WRITTEN REQUEST ::
Wherever the word "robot" shows up in a line, please copy that line.

PROVIDED MATERIAL ::
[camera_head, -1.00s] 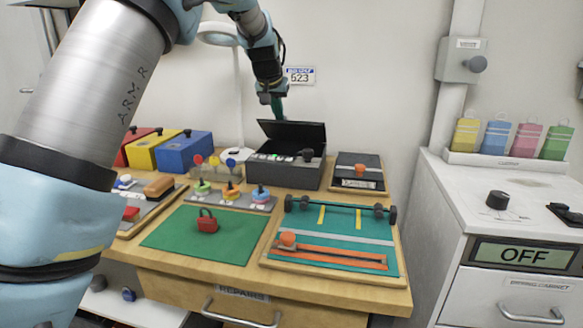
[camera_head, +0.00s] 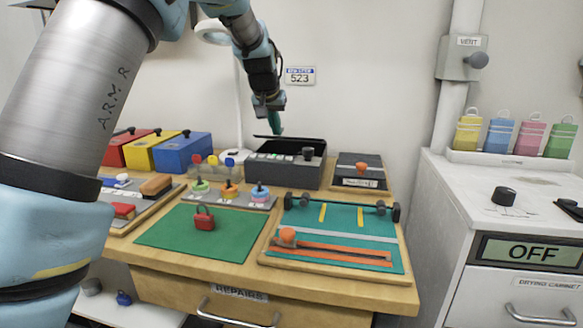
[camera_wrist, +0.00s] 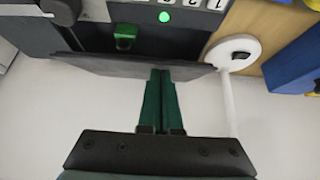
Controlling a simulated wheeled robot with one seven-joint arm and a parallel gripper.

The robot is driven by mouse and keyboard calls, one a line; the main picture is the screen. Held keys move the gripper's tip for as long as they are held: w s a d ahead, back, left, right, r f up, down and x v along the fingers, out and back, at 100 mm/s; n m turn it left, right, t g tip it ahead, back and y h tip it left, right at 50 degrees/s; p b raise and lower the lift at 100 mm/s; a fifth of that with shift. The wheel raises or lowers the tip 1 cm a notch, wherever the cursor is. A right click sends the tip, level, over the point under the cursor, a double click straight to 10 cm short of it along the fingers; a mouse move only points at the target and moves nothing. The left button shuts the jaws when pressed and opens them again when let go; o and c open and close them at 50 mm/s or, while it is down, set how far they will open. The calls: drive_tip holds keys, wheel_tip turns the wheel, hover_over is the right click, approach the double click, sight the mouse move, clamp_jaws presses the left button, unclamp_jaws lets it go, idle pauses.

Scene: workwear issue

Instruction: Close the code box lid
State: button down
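The code box (camera_head: 290,174) is a dark grey box at the back of the wooden bench. Its black lid (camera_head: 298,146) is partly open and shows as a low, thin slanted panel above the box. In the wrist view the lid (camera_wrist: 120,65) is a grey panel seen almost edge-on. My gripper (camera_head: 275,132) points down at the lid's raised edge, on its wall side. Its green fingers (camera_wrist: 160,75) are together with nothing between them, and the tips seem to touch the lid. A green light (camera_wrist: 164,17) and white number keys show on the box.
Red, yellow and blue boxes (camera_head: 183,153) stand to the left, and a lamp with a white base (camera_wrist: 232,52) is close beside the code box. A small board with an orange knob (camera_head: 361,169) lies to the right. The wall is close behind.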

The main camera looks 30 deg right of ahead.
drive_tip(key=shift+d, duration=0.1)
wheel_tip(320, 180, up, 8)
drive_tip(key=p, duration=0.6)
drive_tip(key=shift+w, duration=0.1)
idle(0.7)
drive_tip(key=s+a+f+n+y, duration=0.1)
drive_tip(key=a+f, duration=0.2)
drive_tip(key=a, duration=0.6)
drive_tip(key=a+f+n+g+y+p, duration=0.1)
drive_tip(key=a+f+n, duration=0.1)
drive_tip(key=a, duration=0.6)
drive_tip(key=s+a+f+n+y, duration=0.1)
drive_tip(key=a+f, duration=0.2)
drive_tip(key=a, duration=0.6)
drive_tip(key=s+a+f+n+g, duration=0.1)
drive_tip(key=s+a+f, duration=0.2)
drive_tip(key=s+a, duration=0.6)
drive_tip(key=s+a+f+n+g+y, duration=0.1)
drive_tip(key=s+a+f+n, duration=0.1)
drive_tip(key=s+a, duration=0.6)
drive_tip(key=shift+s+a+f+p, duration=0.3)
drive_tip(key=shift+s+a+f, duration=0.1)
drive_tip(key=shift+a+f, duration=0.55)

THE RESPONSE ::
Controlling a simulated wheeled robot with one seven-joint arm and a parallel gripper.
The robot is driven by mouse and keyboard calls, one a line; the main picture is the screen. Held keys move the gripper's tip for as long as they are held: w s a d ahead, back, left, right, r f up, down and x v along the fingers, out and back, at 100 mm/s; n m turn it left, right, t g tip it ahead, back and y h tip it left, right at 50 degrees/s; p b raise and lower the lift at 100 mm/s; a fifth of that with shift. The wheel raises or lowers the tip 1 cm a notch, wherever the cursor is. A right click sends the tip, level, over the point under the cursor, a double click straight to 10 cm short of it along the fingers; a mouse move only points at the target and moves nothing. The left button shuts the jaws when pressed and opens them again when let go; o and c open and close them at 50 mm/s or, while it is down, set how far they will open. The calls: drive_tip holds keys, wheel_tip turns the wheel, hover_over is the right click, approach the double click, sight the mouse move, clamp_jaws presses the left button, unclamp_jaws lets it go, idle pauses.

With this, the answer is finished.